5. Dienstenchequesbetoelaging mag enkel aangewend worden voor ‘bijkomende’ tewerkstelling in vergelijking met het tewerkstellingsvolume aanwezig vóór het gebruik of de inschakeling van bijkomende dienstenchequestewerkstelling.

6. De betoelaging is maar effectief verworven voor het gedeelte dat effectief als loonkost uitgegeven wordt t.a.v. de werknemer, de RSZ, de belastingen en ondersteunende diensten. Dwz dat bijkomende lastenverminderingen, hetzij wegvallen ingeval het om een dienstenchequeswerknemer gaat, hetzij in aftrek komen van de betoelaging langs de dienstencheques. Elk jaar dient een afrekening opgemaakt waaruit het saldo blijkt van effectief verworven middelen, zonder de maximale, aan de dienstencheques verbonden bijdrage te overstijgen.

7. Het Paritair subkomitee 322.01 dient elke bevoegdheid ontnomen te worden en opgeheven en dienstenchequesactiviteiten dienen eenduidig onder de paritaire comités te ressorteren overeenkomstig de activiteit zoals ondermeer de strijk, schoonmaak, vervoer, zorggebonden activiteiten enz.
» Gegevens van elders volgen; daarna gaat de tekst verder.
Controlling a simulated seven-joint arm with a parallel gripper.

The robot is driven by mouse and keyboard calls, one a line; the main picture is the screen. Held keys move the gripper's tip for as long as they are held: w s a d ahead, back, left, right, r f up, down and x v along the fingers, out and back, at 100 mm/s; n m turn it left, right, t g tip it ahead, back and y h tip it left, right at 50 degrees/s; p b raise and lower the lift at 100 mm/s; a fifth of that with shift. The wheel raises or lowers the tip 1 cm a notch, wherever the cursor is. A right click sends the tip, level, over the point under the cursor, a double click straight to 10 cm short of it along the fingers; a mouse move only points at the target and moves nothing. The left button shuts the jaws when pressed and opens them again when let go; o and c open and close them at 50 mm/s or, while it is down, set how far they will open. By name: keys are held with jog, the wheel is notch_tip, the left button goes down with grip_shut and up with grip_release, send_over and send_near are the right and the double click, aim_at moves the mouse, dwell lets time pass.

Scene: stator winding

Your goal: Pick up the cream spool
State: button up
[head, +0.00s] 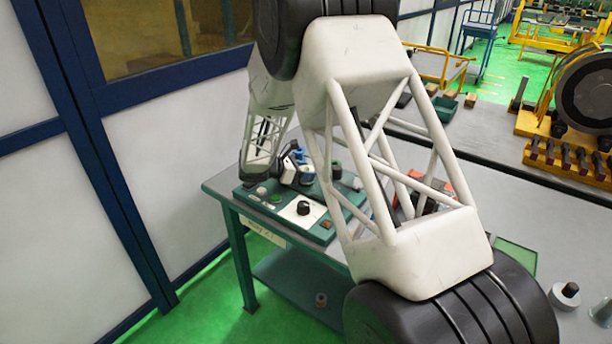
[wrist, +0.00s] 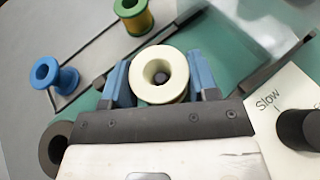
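The cream spool (wrist: 143,84) stands in the wrist view with its round flange and central hole facing the camera. Whether the fingers touch the spool is not clear. In the head view the hand is small and partly hidden among the items on the green board, and I cannot make out the cream spool there.
A black knob (wrist: 298,130) sits on a white card (wrist: 262,122) marked "Slow" at the right. The green board (head: 246,194) rests on a grey table.

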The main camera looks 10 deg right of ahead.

De bevoegdheid van deze paritaire comités dient ook te gelden voor de activiteit die ontwikkeld wordt door de gemeentelijke of VZW-strijkdiensten die aan de voorwaarden van het enige voor deze activiteit bevoegde comité dienen te werken.

8. Het dient uitgesloten voor commerciële ondernemingen om zorggeboden huishoudelijke en gezinsdiensten te leveren. Zorg en hulpverlening moeten strikt voorbehouden worden aan gespecialiseerde diensten die onderhevig zijn aan financiering door de gemeenschappen en waarin de gebruikersbijdrage voor de dienstverlening gebaseerd is op de solidariteit.

9. Aan alle dienstenchequesondernemingen dient een verplicht te volgen boekhoudig plan opgelegd dat als aparte eenheid van de globale bedrijfsactiviteit haar verslag dient in te leveren bij de Minister van Tewerkstelling, aan de sociale partners in het bevoegde PK en aan de Nationale Bank. Deze rekeningen zijn publiek toegankelijk.

10. Op termijn kan nagegaan worden om de techniek van cheques te vervangen door dotaties tav bewezen en recurrente bijkomende tewerkstelling zoals het geval is bij de Sociale Maribel in de Non-Profitsectoren.